Write out the whole listing word for word.

[Excerpt from a dataset]
*-*-*
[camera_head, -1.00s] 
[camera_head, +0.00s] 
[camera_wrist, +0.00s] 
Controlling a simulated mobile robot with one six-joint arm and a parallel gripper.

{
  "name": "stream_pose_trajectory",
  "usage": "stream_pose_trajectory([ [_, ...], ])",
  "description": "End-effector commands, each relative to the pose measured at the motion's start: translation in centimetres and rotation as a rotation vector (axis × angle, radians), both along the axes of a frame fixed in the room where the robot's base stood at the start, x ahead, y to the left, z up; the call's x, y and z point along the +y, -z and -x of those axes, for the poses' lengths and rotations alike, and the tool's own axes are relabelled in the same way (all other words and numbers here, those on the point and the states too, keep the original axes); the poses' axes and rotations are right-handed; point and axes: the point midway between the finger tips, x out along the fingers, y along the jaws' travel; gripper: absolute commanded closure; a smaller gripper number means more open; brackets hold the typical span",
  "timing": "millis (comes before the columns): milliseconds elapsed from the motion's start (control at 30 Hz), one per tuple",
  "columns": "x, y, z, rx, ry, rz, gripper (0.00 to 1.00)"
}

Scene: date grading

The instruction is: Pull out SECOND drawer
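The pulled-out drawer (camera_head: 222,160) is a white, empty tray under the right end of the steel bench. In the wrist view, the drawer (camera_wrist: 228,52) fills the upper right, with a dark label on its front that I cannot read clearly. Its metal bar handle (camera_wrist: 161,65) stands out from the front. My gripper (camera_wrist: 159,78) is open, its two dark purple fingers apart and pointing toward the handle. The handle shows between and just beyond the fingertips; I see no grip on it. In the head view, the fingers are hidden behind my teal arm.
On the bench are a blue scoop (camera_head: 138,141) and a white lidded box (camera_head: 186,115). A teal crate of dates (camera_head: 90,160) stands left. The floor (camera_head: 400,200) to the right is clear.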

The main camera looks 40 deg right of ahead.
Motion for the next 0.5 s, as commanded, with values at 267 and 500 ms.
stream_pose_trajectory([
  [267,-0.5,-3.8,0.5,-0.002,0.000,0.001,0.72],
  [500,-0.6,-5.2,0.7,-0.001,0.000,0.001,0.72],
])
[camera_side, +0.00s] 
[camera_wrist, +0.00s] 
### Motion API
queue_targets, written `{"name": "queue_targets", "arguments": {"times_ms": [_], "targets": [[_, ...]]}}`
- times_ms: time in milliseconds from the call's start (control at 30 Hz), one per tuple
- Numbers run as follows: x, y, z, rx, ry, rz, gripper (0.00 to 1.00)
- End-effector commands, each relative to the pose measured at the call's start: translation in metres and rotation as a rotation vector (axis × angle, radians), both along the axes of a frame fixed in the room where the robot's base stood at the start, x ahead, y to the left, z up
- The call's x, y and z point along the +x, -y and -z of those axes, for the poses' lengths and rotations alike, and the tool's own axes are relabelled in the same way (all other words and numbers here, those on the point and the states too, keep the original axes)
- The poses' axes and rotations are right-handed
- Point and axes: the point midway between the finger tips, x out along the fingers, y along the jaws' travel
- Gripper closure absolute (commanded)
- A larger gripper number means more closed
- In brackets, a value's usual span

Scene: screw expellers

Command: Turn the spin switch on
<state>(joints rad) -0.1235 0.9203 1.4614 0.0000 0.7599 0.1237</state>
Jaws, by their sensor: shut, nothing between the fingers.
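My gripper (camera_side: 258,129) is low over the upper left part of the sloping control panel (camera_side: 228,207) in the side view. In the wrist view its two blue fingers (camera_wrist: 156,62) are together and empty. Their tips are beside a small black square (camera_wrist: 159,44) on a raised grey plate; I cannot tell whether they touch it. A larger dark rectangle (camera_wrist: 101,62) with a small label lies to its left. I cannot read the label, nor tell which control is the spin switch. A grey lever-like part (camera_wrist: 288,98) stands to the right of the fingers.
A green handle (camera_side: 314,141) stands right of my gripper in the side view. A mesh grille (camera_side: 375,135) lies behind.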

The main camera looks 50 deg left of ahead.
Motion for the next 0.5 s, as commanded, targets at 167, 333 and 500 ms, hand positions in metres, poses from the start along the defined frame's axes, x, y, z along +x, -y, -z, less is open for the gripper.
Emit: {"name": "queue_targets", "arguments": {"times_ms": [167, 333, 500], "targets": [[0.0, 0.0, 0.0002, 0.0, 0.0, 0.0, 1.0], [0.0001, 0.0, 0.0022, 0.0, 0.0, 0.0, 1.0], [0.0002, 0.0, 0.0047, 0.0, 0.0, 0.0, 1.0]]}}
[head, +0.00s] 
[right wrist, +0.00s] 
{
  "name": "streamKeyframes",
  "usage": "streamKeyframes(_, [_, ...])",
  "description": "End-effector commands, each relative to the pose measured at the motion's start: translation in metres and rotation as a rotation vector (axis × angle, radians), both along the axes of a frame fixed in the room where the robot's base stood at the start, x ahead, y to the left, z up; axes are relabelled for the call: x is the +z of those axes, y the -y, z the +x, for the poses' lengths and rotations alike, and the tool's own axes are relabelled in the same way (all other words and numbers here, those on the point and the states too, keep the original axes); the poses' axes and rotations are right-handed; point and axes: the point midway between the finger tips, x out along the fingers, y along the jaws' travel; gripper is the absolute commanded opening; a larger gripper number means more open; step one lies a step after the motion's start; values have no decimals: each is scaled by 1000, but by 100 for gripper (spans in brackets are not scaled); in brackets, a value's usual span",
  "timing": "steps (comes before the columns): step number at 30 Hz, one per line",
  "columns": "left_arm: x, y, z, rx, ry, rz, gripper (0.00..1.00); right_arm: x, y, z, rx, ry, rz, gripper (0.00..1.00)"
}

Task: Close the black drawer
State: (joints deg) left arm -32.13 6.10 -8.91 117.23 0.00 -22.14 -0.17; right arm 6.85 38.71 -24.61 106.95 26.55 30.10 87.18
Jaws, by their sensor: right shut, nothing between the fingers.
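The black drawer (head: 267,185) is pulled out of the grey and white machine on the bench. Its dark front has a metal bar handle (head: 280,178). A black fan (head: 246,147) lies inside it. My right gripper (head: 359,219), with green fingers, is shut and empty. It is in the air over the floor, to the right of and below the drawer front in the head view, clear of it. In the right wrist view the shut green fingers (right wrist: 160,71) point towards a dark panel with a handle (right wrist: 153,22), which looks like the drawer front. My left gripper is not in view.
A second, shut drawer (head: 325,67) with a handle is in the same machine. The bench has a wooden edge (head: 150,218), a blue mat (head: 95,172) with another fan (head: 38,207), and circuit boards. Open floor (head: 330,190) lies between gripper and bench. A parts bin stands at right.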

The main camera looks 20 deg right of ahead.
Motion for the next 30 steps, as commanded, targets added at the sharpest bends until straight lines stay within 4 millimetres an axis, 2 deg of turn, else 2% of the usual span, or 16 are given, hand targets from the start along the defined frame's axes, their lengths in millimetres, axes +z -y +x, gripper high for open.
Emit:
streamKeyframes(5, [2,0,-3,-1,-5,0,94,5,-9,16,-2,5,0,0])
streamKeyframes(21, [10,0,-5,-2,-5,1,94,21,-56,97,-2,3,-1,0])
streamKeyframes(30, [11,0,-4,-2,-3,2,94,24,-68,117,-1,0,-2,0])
*-*-*
■ **RESULT FOR THIS TASK**:
[camera_head, -1.00s] 
[camera_head, +0.00s] 
[camera_wrist, +0.00s] 
Controlling a simulated mobile robot with one six-joint arm and a parallel gripper.

{
  "name": "stream_pose_trajectory",
  "usage": "stream_pose_trajectory([ [_, ...], ])",
  "description": "End-effector commands, each relative to the pose measured at the motion's start: translation in centimetres and rotation as a rotation vector (axis × angle, radians), both along the axes of a frame fixed in the room where the robot's base stood at the start, x ahead, y to the left, z up; the call's x, y and z point along the +y, -z and -x of those axes, for the poses' lengths and rotations alike, and the tool's own axes are relabelled in the same way (all other words and numbers here, those on the point and the states too, keep the original axes); the poses' axes and rotations are right-handed; point and axes: the point midway between the finger tips, x out along the fingers, y along the jaws' travel; gripper: absolute commanded closure; a smaller gripper number means more open; brackets hold the typical span",
  "timing": "millis (comes before the columns): milliseconds elapsed from the motion's start (control at 30 Hz), one per tuple",
  "columns": "x, y, z, rx, ry, rz, gripper (0.00 to 1.00)"
}

Scene: date grading

The instruction is: Pull out SECOND drawer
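The pulled-out drawer (camera_head: 222,160) is a white, empty tray under the right end of the steel bench. In the wrist view, the drawer (camera_wrist: 228,52) fills the upper right, with a dark label on its front that I cannot read clearly. Its metal bar handle (camera_wrist: 161,65) stands out from the front. My gripper (camera_wrist: 159,78) is open, its two dark purple fingers apart and pointing toward the handle. The handle shows between and just beyond the fingertips; I see no grip on it. In the head view, the fingers are hidden behind my teal arm.
On the bench are a blue scoop (camera_head: 138,141) and a white lidded box (camera_head: 186,115). A teal crate of dates (camera_head: 90,160) stands left. The floor (camera_head: 400,200) to the right is clear.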

The main camera looks 40 deg right of ahead.
Motion for the next 0.5 s, as commanded, with values at 267 and 500 ms.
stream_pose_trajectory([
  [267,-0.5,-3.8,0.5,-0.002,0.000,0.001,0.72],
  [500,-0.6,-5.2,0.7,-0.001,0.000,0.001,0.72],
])
[camera_side, +0.00s] 
[camera_wrist, +0.00s] 
### Motion API
queue_targets, written `{"name": "queue_targets", "arguments": {"times_ms": [_], "targets": [[_, ...]]}}`
- times_ms: time in milliseconds from the call's start (control at 30 Hz), one per tuple
- Numbers run as follows: x, y, z, rx, ry, rz, gripper (0.00 to 1.00)
- End-effector commands, each relative to the pose measured at the call's start: translation in metres and rotation as a rotation vector (axis × angle, radians), both along the axes of a frame fixed in the room where the robot's base stood at the start, x ahead, y to the left, z up
- The call's x, y and z point along the +x, -y and -z of those axes, for the poses' lengths and rotations alike, and the tool's own axes are relabelled in the same way (all other words and numbers here, those on the point and the states too, keep the original axes)
- The poses' axes and rotations are right-handed
- Point and axes: the point midway between the finger tips, x out along the fingers, y along the jaws' travel
- Gripper closure absolute (commanded)
- A larger gripper number means more closed
- In brackets, a value's usual span

Scene: screw expellers

Command: Turn the spin switch on
<state>(joints rad) -0.1235 0.9203 1.4614 0.0000 0.7599 0.1237</state>
Jaws, by their sensor: shut, nothing between the fingers.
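My gripper (camera_side: 258,129) is low over the upper left part of the sloping control panel (camera_side: 228,207) in the side view. In the wrist view its two blue fingers (camera_wrist: 156,62) are together and empty. Their tips are beside a small black square (camera_wrist: 159,44) on a raised grey plate; I cannot tell whether they touch it. A larger dark rectangle (camera_wrist: 101,62) with a small label lies to its left. I cannot read the label, nor tell which control is the spin switch. A grey lever-like part (camera_wrist: 288,98) stands to the right of the fingers.
A green handle (camera_side: 314,141) stands right of my gripper in the side view. A mesh grille (camera_side: 375,135) lies behind.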

The main camera looks 50 deg left of ahead.
Motion for the next 0.5 s, as commanded, targets at 167, 333 and 500 ms, hand positions in metres, poses from the start along the defined frame's axes, x, y, z along +x, -y, -z, less is open for the gripper.
Emit: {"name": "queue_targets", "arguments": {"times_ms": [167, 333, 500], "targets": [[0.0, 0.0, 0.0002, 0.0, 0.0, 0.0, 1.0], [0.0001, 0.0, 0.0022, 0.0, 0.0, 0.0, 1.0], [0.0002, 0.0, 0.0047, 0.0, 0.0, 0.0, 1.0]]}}
[head, +0.00s] 
[right wrist, +0.00s] 
{
  "name": "streamKeyframes",
  "usage": "streamKeyframes(_, [_, ...])",
  "description": "End-effector commands, each relative to the pose measured at the motion's start: translation in metres and rotation as a rotation vector (axis × angle, radians), both along the axes of a frame fixed in the room where the robot's base stood at the start, x ahead, y to the left, z up; axes are relabelled for the call: x is the +z of those axes, y the -y, z the +x, for the poses' lengths and rotations alike, and the tool's own axes are relabelled in the same way (all other words and numbers here, those on the point and the states too, keep the original axes); the poses' axes and rotations are right-handed; point and axes: the point midway between the finger tips, x out along the fingers, y along the jaws' travel; gripper is the absolute commanded opening; a larger gripper number means more open; step one lies a step after the motion's start; values have no decimals: each is scaled by 1000, but by 100 for gripper (spans in brackets are not scaled); in brackets, a value's usual span",
  "timing": "steps (comes before the columns): step number at 30 Hz, one per line",
  "columns": "left_arm: x, y, z, rx, ry, rz, gripper (0.00..1.00); right_arm: x, y, z, rx, ry, rz, gripper (0.00..1.00)"
}

Task: Close the black drawer
State: (joints deg) left arm -32.13 6.10 -8.91 117.23 0.00 -22.14 -0.17; right arm 6.85 38.71 -24.61 106.95 26.55 30.10 87.18
Jaws, by their sensor: right shut, nothing between the fingers.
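The black drawer (head: 267,185) is pulled out of the grey and white machine on the bench. Its dark front has a metal bar handle (head: 280,178). A black fan (head: 246,147) lies inside it. My right gripper (head: 359,219), with green fingers, is shut and empty. It is in the air over the floor, to the right of and below the drawer front in the head view, clear of it. In the right wrist view the shut green fingers (right wrist: 160,71) point towards a dark panel with a handle (right wrist: 153,22), which looks like the drawer front. My left gripper is not in view.
A second, shut drawer (head: 325,67) with a handle is in the same machine. The bench has a wooden edge (head: 150,218), a blue mat (head: 95,172) with another fan (head: 38,207), and circuit boards. Open floor (head: 330,190) lies between gripper and bench. A parts bin stands at right.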

The main camera looks 20 deg right of ahead.
Motion for the next 30 steps, as commanded, targets added at the sharpest bends until straight lines stay within 4 millimetres an axis, 2 deg of turn, else 2% of the usual span, or 16 are given, hand targets from the start along the defined frame's axes, their lengths in millimetres, axes +z -y +x, gripper high for open.
Emit:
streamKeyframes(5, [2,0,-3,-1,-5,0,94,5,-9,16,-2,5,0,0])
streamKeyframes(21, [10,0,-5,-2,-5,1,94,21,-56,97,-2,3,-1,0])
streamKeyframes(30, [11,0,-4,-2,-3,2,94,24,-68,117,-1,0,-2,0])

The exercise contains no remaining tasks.